_Given instruction:_ Below this line is the material. Write out only its lines from the one containing "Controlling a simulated" through the one containing "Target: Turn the", both kept, exactly.

____________________

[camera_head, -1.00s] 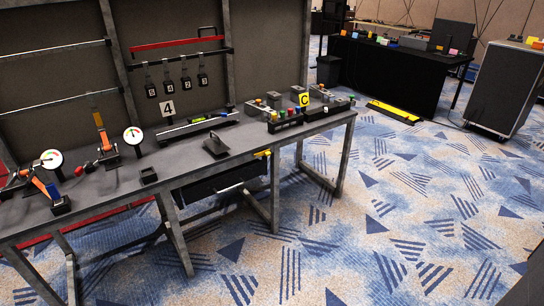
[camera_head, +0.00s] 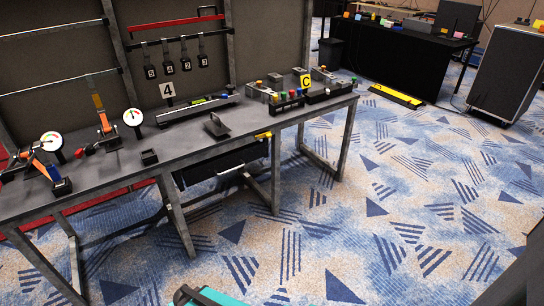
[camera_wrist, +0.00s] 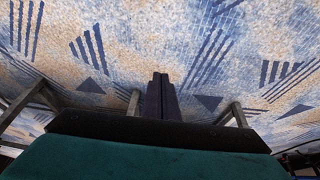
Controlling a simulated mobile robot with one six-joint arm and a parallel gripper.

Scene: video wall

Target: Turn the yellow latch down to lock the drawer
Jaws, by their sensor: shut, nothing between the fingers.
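The yellow latch (camera_head: 263,135) sits on the bench's front edge, above the right end of the drawer. It looks roughly level, but is small in the head view. The black drawer (camera_head: 215,164) hangs under the bench top with a pale bar handle (camera_head: 236,167); I cannot tell whether it is fully closed. My gripper (camera_wrist: 160,77) shows in the wrist view with its dark fingers together and empty, over the carpet. It touches nothing visible. Neither latch nor drawer can be made out in the wrist view. A teal part of my arm shows at the head view's bottom edge.
The grey bench (camera_head: 205,141) carries gauges, a black bracket (camera_head: 216,126) and a row of coloured buttons by the yellow C sign (camera_head: 305,81). Metal legs (camera_head: 275,175) stand below the drawer. The carpet (camera_head: 400,200) in front and to the right is clear.

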____________________

_Task output:_
Controlling a simulated mobile robot with one six-joint arm and a parallel gripper.

Scene: video wall

Target: Turn the yellow latch down to lock the drawer

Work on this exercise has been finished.